Certains livres marquent leur époque car ils savent mettre des mots sur des intuitions, ou tout simplement ponctuer des phrases en suspension. Cuisine ou barbarie (éditions Arpa), de la cheffe cuisinière catalane Maria Nicolau, vise droit dans le buffet. Best-seller en Catalogne, salué en France par des personnalités comme le critique gastronomique François Simon, cet ouvrage bouscule les codes du livre de cuisine en proposant bien plus que des recettes : une philosophie de vie. « La Renaissance dont nous avions besoin après une ère d’obscurantisme gastronomique », écrit à son propos le journal espagnol El Pais.
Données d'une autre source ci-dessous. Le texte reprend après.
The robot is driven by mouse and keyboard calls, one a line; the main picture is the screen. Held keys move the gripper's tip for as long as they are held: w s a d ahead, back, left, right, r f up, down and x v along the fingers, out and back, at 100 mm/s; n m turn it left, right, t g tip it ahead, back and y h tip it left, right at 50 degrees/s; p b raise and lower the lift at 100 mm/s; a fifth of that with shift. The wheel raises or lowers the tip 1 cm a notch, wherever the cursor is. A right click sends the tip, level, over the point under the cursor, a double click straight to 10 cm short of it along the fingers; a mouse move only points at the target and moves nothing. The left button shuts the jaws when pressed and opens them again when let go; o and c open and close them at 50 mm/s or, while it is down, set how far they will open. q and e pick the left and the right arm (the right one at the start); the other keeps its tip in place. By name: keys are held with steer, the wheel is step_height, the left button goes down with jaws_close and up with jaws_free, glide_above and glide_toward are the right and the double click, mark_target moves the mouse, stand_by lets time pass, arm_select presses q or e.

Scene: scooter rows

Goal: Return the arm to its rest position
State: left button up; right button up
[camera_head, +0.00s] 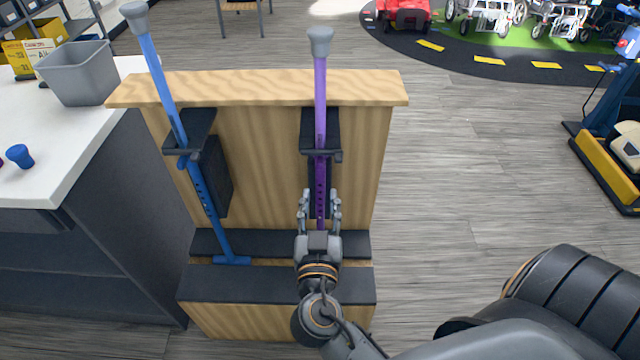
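My right gripper (320,198) is in front of the wooden stand, low on the purple pole (320,80). Its two fingers are spread apart, one on each side of the pole, with gaps visible between fingers and pole. The purple pole stands upright in a black holder on the stand, with a grey cap on top. My right arm (340,330) reaches in from the lower right. My left gripper is not in view.
The wooden stand (270,88) also holds a tilted blue pole (164,85). A white counter (60,130) with a grey bin (78,75) and a small blue piece (19,156) is at left. The wood floor right of the stand is clear.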

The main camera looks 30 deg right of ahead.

Maria Nicolau est connue en Espagne pour sa chaîne Youtube #cuinasalvatge3cat, ses émissions de télévision et ses chroniques dans « El Pais ». Née dans une famille modeste, elle a étudié la sociologie avant de faire une école d’hôtellerie. Pâtissière de formation, elle a travaillé plusieurs années en France (Pershing Hall, Gérard Mulot) avant prendre en main les fourneaux d’un petit restaurant de village, à Vilanova de Sau, à 70 kilomètres de Barcelone, et de lui permettre de se faire un nom.
Mêlant souvenirs personnels, références intellectuelles et un humour mordant, Maria Nicolau exhorte ses contemporains à revoir leur rapport à la cuisine. Selon elle, nous avons renoncé à être des « créateurs de richesse culinaire » pour nous transformer en « consommateurs de plats préparés ». Elle voit dans la façon de cuisiner un « acte de liberté et de résistance face à l’uniformisation de notre époque ».
L’Express : Notre rapport à la cuisine est parti dans la mauvaise direction, dites-vous. Pourquoi ?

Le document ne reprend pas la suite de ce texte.